Grads from Harvard Business School (HBS) and Stanford Graduate School of Business—both part of the elite group of business schools known as the M7—launched a combined 87 startups after completing their degrees in 2023, according to data collected by software design and development firm, Symphony.
In total, Stanford grads founded 23 new companies, while students graduating from Harvard went on to launch a huge 64 startups. That’s alongside the traditionally popular MBA career paths of consulting, finance, and technology.
“All of the top US MBA programs have made large investments in entrepreneurship, whether that's the relatively new Tangen Hall at Wharton, the Lang Center at Columbia, or the Rock Center at HBS,” said David White, admissions consultant and founding partner at Menlo Coaching.
He added that MBAs can help entrepreneurs in several ways, including pitch competitions allowing students to win seed money and attract investors, gaining access to resources, and networking opportunities where founders can meet and recruit members of their cohort or university faculty members with relevant technical expertise.
“Business school professors often have incredible networks through their consulting work and can introduce you to potential clients and business partners,” he said.

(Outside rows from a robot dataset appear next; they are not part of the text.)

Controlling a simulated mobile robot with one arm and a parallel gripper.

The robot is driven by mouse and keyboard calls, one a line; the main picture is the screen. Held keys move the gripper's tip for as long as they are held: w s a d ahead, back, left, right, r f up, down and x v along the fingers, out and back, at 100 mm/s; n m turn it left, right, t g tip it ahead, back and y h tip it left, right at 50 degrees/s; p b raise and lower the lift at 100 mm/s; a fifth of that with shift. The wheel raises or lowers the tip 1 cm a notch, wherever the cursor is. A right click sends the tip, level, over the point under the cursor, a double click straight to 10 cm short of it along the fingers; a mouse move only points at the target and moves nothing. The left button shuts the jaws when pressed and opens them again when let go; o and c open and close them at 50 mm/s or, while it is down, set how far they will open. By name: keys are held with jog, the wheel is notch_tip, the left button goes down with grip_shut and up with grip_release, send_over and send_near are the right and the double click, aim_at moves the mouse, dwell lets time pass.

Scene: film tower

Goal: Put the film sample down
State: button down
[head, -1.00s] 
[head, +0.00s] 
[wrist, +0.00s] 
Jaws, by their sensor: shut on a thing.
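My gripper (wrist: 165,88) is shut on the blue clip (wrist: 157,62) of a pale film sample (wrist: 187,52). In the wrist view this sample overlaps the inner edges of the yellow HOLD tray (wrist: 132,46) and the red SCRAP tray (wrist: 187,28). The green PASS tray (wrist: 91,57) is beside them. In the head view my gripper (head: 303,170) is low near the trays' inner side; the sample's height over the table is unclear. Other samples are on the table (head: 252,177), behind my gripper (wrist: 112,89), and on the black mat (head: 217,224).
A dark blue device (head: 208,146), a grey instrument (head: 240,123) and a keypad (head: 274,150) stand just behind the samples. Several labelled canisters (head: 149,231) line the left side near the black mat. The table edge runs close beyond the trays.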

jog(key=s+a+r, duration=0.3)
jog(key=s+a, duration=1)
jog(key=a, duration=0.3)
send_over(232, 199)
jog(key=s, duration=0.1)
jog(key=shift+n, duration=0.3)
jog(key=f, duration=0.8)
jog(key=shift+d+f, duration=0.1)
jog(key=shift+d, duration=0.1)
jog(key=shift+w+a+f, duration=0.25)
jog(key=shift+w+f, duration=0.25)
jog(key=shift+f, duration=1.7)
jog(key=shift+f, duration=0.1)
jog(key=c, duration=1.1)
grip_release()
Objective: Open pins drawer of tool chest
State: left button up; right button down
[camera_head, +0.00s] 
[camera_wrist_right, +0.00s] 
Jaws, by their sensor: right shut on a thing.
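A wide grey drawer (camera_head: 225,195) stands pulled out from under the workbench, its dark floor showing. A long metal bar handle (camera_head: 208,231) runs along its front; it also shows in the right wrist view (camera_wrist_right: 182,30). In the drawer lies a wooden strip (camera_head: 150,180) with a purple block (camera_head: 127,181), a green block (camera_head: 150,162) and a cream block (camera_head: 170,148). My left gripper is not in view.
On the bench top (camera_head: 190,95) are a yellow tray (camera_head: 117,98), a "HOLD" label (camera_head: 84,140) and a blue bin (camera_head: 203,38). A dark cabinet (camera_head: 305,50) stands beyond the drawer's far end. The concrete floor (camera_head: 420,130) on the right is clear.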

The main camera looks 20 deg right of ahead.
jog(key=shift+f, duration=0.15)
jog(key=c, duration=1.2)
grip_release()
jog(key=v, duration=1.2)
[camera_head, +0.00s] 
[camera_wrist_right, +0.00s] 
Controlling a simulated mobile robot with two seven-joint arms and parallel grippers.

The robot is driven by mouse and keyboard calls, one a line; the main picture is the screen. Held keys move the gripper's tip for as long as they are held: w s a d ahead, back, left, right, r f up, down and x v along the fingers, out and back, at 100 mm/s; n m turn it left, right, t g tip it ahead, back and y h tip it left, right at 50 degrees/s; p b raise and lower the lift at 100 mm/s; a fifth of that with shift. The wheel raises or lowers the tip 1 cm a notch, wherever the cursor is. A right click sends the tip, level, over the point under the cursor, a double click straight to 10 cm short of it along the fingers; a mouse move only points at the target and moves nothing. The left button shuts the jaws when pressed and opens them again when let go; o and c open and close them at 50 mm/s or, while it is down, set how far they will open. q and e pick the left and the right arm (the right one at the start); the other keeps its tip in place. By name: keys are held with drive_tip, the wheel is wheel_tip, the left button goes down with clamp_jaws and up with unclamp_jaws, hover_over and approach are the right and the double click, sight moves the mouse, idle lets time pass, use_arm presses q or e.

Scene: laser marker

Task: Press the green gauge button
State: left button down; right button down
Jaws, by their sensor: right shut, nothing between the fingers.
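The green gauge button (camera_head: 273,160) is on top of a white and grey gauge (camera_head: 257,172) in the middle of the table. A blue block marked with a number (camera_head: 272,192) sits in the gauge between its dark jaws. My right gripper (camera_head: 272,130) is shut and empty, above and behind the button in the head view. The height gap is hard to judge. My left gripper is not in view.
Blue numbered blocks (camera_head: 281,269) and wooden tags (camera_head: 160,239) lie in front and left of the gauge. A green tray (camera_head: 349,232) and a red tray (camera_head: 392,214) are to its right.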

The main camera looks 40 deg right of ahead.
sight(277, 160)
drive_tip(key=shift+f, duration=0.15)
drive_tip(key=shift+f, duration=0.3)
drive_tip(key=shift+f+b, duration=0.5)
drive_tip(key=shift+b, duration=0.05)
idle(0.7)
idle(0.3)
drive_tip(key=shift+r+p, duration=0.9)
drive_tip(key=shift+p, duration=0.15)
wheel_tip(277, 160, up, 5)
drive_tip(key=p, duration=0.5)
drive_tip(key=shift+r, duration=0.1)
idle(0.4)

Entrepreneurs from Stanford and Harvard launched companies within a range of industries. At Stanford, healthcare was more popular than any other sector. The number of Stanford startups in the healthcare sector increased by 100% between 2022 and 2023.
Artificial intelligence was the dominant sector for Harvard MBA entrepreneurs. AI has been the hot topic in 2023. Earlier this year Goldman Sachs predicted generative AI could replace up to 300 million jobs. Reports now indicate that MBA students are prioritizing it above all other study topics in the curriculum. Likewise business master’s students are increasingly showing interest in learning AI and analytics skills.
Beyond AI and healthcare, grads also showed interest in sustainability, with several climate tech startups founded by grads from both schools, according to Symphony.
Web3, formerly a hot topic for graduating students that includes decentralized technologies such as blockchain, fell in popularity with only four Web3 startups were founded across both graduating cohorts, Symphony revealed.